» **Task description**
All lines from the one with "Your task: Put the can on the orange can" through the one with "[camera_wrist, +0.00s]", and only those, are to be reproduced exactly, both ends included.

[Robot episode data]
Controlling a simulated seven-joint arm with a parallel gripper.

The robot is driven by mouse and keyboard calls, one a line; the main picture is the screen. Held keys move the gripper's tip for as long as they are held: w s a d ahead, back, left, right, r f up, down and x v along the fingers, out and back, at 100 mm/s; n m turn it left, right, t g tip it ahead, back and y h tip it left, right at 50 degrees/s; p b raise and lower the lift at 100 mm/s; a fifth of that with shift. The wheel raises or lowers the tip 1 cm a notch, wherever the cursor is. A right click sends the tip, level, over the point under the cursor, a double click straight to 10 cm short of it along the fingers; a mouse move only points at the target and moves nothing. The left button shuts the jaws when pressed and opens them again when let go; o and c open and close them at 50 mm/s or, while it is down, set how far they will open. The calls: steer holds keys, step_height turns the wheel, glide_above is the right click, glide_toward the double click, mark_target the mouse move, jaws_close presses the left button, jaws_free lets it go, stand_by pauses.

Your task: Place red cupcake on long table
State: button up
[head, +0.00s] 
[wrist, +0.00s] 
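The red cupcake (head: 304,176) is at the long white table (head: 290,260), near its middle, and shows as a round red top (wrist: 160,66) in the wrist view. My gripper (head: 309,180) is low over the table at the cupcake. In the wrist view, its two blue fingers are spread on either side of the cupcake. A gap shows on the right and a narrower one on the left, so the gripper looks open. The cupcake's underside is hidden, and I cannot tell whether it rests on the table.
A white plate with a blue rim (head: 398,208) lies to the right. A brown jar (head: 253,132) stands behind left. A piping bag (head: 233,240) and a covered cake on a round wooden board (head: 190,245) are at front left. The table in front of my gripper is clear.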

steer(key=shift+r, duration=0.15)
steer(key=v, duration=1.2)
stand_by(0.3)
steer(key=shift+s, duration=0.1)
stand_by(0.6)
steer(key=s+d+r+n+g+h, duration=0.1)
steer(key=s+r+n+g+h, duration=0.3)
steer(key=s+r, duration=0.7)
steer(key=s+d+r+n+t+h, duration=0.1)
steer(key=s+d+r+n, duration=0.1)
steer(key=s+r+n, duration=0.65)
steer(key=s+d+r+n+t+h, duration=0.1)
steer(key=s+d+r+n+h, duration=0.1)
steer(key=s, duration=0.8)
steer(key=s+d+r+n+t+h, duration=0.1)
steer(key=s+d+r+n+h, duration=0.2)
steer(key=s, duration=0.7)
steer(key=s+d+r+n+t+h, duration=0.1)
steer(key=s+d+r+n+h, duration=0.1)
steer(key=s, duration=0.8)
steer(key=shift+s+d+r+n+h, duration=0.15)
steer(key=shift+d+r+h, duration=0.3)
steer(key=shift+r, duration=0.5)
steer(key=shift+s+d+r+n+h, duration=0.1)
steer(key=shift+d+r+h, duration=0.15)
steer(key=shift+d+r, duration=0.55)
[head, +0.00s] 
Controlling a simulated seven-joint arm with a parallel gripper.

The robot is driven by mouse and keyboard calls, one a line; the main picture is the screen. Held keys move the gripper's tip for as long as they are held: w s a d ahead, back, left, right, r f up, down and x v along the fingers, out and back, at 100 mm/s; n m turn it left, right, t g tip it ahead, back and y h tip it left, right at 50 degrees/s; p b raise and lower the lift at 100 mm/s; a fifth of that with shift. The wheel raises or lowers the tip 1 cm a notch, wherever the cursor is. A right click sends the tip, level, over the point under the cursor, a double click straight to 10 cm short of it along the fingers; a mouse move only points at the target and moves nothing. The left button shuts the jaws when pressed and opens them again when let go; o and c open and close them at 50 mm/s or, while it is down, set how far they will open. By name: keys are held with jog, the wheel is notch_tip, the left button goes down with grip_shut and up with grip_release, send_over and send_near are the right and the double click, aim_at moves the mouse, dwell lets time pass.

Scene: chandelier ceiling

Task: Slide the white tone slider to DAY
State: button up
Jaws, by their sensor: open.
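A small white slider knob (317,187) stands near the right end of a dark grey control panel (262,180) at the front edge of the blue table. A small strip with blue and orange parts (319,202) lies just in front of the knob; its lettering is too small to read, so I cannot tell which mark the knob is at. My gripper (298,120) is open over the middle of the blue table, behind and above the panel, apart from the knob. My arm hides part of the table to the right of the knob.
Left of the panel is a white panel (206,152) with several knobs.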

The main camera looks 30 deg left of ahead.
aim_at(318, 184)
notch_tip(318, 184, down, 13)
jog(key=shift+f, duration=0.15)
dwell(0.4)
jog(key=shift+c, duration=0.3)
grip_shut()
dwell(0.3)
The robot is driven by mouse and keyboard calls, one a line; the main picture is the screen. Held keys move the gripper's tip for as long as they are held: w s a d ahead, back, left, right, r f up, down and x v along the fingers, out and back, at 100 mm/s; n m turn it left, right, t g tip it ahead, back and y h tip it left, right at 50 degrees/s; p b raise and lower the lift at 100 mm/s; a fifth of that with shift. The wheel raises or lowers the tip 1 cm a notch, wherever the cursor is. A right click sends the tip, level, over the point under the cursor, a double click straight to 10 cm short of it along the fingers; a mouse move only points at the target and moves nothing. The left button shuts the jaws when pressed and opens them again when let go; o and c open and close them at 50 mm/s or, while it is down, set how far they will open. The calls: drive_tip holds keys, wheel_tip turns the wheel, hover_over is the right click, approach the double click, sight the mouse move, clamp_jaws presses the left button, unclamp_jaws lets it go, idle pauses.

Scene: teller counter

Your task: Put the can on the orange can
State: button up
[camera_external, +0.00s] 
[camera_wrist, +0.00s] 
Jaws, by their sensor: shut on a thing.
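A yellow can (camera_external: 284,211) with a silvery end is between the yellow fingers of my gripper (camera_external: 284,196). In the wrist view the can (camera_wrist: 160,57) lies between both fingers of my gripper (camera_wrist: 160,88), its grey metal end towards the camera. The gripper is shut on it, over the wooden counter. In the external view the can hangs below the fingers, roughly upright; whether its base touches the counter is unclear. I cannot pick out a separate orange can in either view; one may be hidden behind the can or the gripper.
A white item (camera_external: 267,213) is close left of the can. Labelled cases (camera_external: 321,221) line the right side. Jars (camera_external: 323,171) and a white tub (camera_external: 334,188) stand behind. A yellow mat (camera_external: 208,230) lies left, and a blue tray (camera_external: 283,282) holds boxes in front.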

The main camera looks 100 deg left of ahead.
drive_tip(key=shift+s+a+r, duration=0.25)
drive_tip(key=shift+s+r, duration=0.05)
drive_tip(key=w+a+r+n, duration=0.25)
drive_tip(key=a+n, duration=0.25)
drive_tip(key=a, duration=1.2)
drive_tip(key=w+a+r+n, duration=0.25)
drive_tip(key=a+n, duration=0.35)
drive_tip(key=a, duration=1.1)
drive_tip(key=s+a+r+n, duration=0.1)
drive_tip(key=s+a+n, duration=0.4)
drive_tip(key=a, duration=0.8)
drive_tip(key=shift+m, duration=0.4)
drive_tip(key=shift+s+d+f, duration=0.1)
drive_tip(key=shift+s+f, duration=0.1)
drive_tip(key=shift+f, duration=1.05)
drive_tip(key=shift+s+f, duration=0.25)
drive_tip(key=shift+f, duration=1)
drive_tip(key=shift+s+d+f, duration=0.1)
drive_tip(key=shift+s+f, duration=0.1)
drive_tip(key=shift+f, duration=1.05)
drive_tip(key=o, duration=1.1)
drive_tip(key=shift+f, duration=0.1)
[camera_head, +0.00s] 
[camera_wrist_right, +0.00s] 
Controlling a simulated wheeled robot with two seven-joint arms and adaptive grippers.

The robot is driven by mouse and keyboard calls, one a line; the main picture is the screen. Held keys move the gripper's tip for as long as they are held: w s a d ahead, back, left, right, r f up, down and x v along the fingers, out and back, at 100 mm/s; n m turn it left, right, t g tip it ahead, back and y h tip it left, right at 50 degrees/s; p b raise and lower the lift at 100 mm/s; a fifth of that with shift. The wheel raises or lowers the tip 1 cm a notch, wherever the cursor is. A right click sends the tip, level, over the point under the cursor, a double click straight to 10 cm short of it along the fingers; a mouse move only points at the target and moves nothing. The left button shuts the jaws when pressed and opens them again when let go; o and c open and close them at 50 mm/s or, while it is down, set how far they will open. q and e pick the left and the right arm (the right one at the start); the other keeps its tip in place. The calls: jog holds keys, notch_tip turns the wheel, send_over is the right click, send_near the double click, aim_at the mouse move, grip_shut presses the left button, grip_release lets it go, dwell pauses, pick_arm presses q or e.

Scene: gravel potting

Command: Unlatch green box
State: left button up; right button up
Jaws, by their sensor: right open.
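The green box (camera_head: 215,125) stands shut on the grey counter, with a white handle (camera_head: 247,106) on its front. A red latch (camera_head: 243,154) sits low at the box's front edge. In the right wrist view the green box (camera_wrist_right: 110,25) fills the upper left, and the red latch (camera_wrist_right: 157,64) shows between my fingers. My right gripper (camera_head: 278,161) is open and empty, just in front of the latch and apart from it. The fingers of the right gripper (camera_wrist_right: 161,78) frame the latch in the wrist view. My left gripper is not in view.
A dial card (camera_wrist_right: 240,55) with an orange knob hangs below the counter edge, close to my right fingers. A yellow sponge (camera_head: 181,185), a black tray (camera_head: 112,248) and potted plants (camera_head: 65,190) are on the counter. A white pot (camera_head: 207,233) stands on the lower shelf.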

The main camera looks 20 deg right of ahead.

» **Finished exercise**
Your task: Put the can on the orange can
State: button up
[camera_external, +0.00s] 
[camera_wrist, +0.00s] 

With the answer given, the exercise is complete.